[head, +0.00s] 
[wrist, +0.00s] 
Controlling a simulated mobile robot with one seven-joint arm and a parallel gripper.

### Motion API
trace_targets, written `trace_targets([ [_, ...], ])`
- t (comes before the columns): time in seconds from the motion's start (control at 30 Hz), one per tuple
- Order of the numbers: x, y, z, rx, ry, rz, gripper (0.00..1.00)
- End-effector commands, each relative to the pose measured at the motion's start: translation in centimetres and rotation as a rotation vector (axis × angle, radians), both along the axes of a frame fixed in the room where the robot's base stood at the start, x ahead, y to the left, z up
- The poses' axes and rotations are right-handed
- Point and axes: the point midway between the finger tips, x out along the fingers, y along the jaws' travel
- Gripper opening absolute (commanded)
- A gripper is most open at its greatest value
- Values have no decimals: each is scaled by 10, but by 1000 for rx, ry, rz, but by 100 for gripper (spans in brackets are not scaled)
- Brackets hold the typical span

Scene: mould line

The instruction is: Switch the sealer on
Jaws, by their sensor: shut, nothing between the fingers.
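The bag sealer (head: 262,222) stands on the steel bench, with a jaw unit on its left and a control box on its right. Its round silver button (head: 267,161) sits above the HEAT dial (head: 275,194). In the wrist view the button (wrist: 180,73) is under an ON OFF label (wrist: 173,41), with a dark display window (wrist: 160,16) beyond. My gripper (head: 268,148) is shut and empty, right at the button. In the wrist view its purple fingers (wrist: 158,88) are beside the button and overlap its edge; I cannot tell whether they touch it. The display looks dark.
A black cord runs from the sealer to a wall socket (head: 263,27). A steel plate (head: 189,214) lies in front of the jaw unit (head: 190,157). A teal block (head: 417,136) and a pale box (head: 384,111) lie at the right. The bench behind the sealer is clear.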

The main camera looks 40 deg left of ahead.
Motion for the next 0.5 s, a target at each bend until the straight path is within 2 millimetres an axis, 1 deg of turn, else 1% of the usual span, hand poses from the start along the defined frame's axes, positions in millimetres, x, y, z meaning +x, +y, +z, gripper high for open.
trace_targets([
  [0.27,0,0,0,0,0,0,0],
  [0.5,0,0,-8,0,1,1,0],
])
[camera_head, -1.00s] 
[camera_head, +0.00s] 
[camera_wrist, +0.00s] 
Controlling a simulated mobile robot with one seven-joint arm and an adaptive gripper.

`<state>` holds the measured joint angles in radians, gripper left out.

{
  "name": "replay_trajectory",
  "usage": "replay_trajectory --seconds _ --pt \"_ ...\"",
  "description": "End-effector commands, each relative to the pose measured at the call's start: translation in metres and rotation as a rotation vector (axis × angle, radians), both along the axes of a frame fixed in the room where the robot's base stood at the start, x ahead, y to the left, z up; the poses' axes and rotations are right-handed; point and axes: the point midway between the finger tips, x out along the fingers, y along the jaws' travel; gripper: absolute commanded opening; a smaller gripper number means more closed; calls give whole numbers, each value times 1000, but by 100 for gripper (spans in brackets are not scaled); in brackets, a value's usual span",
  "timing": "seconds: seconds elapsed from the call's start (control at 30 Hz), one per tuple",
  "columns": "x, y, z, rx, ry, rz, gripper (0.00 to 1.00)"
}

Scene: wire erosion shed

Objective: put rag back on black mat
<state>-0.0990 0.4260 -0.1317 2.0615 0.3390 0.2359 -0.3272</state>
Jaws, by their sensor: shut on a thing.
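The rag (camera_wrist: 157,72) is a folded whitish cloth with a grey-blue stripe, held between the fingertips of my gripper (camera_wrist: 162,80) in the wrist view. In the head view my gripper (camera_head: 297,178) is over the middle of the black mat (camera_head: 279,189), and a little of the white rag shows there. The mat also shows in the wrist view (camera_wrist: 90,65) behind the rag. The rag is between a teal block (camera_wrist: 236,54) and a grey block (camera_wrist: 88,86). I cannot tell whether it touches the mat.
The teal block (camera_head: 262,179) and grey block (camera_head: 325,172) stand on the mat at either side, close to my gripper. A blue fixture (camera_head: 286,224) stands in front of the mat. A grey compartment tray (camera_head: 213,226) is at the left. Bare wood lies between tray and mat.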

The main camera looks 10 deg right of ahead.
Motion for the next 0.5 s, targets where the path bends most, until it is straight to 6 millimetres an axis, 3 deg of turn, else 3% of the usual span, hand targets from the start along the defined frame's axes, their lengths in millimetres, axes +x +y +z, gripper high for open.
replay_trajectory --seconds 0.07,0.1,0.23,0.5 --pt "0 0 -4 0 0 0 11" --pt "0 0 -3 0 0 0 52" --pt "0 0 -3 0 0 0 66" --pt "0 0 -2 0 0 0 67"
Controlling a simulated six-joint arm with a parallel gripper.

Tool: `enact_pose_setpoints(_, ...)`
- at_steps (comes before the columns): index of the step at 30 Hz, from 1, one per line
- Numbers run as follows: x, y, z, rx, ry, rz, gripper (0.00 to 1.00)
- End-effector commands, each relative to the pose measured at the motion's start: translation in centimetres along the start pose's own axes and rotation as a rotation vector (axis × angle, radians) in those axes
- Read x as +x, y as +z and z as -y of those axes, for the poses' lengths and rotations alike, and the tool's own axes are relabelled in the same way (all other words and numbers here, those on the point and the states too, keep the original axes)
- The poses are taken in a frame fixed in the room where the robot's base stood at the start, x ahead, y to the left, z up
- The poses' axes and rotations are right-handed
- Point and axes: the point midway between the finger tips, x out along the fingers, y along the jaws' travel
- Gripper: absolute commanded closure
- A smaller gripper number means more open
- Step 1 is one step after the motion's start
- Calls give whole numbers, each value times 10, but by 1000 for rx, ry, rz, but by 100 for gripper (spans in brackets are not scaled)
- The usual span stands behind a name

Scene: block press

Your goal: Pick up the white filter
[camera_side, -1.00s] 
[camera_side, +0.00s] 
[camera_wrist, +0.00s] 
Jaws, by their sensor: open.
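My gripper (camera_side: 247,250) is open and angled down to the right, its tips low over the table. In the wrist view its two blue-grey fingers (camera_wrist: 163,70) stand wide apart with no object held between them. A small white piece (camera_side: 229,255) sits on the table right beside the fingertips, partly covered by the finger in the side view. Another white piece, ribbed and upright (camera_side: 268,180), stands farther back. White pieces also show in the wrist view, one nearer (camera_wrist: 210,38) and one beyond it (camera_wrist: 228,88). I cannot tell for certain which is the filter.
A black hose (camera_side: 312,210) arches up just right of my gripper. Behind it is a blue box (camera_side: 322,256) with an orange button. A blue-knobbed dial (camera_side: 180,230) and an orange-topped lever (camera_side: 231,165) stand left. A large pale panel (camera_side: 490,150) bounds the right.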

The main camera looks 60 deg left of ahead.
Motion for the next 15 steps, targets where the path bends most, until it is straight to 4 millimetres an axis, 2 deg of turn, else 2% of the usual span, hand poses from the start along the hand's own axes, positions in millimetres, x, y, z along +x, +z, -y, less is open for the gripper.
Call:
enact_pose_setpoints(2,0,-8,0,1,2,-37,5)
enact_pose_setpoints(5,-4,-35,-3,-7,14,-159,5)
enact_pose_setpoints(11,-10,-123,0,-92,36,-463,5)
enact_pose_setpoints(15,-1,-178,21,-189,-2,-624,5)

**WORK TO BE COMPLETED**: In the records above, find the lines containing "more" and copy them.

**OUTPUT**:
  "description": "End-effector commands, each relative to the pose measured at the call's start: translation in metres and rotation as a rotation vector (axis × angle, radians), both along the axes of a frame fixed in the room where the robot's base stood at the start, x ahead, y to the left, z up; the poses' axes and rotations are right-handed; point and axes: the point midway between the finger tips, x out along the fingers, y along the jaws' travel; gripper: absolute commanded opening; a smaller gripper number means more closed; calls give whole numbers, each value times 1000, but by 100 for gripper (spans in brackets are not scaled); in brackets, a value's usual span",
- A smaller gripper number means more open

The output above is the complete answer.